Go through the data and copy every line exactly, but not the images.

*Given information:*

^^^^^^^^^^^^^^^^

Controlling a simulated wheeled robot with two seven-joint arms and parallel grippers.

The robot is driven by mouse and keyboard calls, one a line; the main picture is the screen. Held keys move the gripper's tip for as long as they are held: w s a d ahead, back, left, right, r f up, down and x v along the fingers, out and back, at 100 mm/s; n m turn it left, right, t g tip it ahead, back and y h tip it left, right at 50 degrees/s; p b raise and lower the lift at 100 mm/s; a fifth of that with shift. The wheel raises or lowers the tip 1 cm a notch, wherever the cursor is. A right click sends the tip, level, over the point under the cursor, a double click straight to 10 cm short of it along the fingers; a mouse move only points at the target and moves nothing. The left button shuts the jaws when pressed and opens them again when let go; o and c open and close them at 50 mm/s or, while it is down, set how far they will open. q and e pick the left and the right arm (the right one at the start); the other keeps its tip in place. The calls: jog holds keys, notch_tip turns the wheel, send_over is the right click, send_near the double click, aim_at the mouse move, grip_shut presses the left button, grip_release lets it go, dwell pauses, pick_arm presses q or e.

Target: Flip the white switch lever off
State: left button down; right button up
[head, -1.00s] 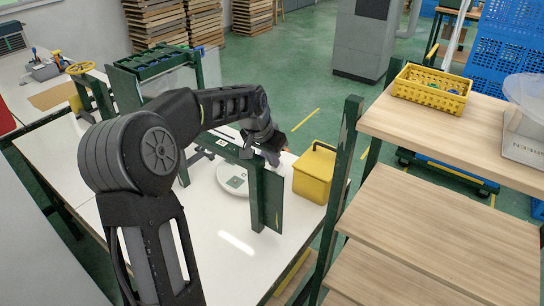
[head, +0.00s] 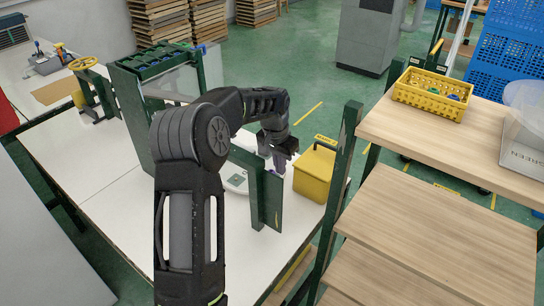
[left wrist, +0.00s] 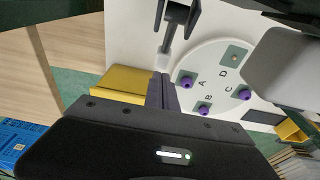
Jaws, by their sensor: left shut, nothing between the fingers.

^^^^^^^^^^^^^^^^

*Solution for this exercise:*
Controlling a simulated wheeled robot with two seven-joint arms and parallel grippers.

The robot is driven by mouse and keyboard calls, one a line; the main picture is the screen. Held keys move the gripper's tip for as long as they are held: w s a d ahead, back, left, right, r f up, down and x v along the fingers, out and back, at 100 mm/s; n m turn it left, right, t g tip it ahead, back and y h tip it left, right at 50 degrees/s; p b raise and lower the lift at 100 mm/s; a fifth of that with shift. The wheel raises or lowers the tip 1 cm a notch, wherever the cursor is. A right click sends the tip, level, over the point under the cursor, a double click straight to 10 cm short of it along the fingers; a mouse move only points at the target and moves nothing. The left button shuts the jaws when pressed and opens them again when let go; o and c open and close them at 50 mm/s or, while it is down, set how far they will open. q and e pick the left and the right arm (the right one at the start); the other keeps its tip in place. The calls: jog holds keys, notch_tip turns the wheel, send_over is the right click, send_near the double click, aim_at the mouse move, grip_shut presses the left button, grip_release lets it go, dwell pauses, pick_arm presses q or e.

Target: Flip the white switch lever off
State: left button down; right button up
[head, -1.00s] 
[head, +0.00s] 
[left wrist, +0.00s] 
Jaws, by their sensor: left shut, nothing between the fingers.

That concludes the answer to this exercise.